*The request*:
Using the listing below, report all lines holding the word "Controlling".

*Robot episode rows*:
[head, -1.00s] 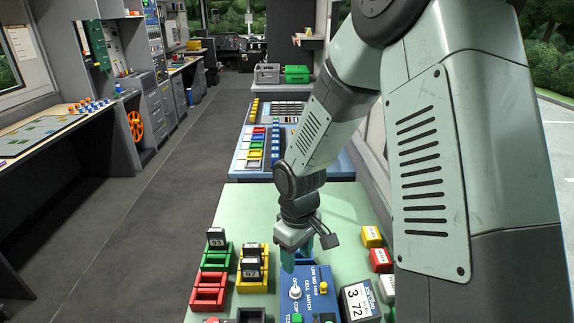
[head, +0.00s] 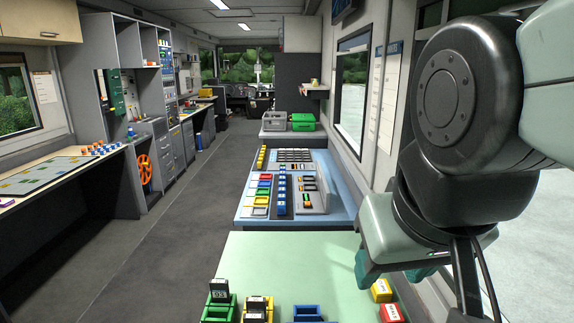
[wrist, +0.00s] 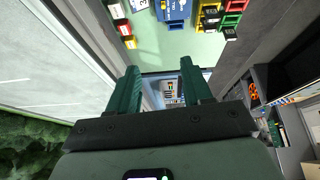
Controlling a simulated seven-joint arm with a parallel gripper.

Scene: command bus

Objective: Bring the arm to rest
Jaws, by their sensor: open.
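My gripper (wrist: 159,88) is open and empty in the wrist view, its two green fingers apart with nothing between them. In the head view my gripper (head: 395,275) is at the right, raised above the right edge of the pale green table (head: 285,262). My arm is folded up close to the camera on the right.
A green holder (head: 219,308) and a yellow holder (head: 257,308) with dark blocks stand on the table's front. A blue device (head: 307,314) is beside them. Yellow and red boxes (head: 381,290) sit at the right edge. A blue console (head: 295,185) lies beyond. The table's middle is clear.

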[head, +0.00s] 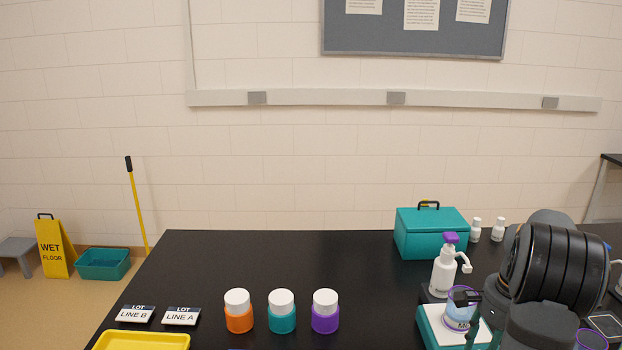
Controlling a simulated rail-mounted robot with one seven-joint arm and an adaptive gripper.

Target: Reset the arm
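My arm is at the right of the head view, and my gripper (469,315) reaches down and left from it. The cup stands on a white-topped teal base (430,336). One finger overlaps the cup's upper right side and another dark tip shows low at its right. I cannot tell whether the fingers touch the cup or stand apart around it. My arm hides much of the table's right end.
A white pump bottle (445,270) with a purple top stands just behind the cup. A teal box (432,235) and two small white bottles (475,230) are farther back. Orange, teal and purple jars (325,318), lot cards (181,316) and a yellow tray (143,342) are left. The table's middle is clear.

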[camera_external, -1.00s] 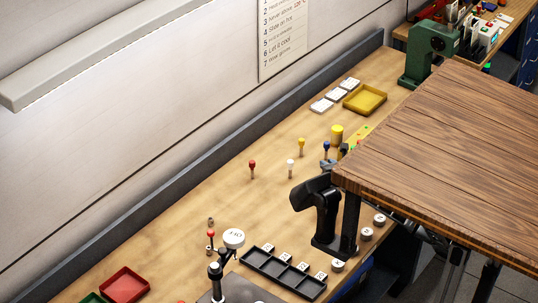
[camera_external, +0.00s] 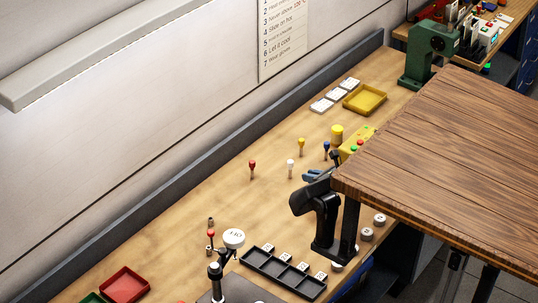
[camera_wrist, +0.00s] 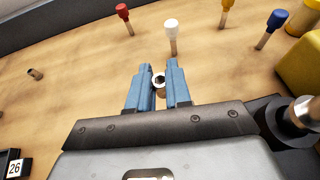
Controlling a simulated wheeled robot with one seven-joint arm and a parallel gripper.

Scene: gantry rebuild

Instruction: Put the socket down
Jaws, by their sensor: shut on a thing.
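My gripper (camera_wrist: 158,84) has blue fingers and is shut on a small metal socket (camera_wrist: 159,79), whose hex opening faces the wrist camera. I cannot tell whether the socket touches the bench or hangs just above it. In the external view my gripper (camera_external: 314,175) is low over the bench beside the black stand, and the socket does not show there.
Upright pegs with red (camera_external: 252,164), white (camera_external: 290,163), yellow (camera_external: 301,143) and blue (camera_external: 326,146) heads stand near my gripper. A black compartment tray (camera_external: 283,272) with numbered tags lies at the front. A yellow box (camera_external: 357,146) stands to the right. Bare bench lies left of the pegs.

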*Task answer*:
Controlling a simulated seven-joint arm with a parallel gripper.
Controlling a simulated rail-mounted robot with one seven-joint arm and an adaptive gripper.
Controlling a simulated wheeled robot with one seven-joint arm and a parallel gripper.

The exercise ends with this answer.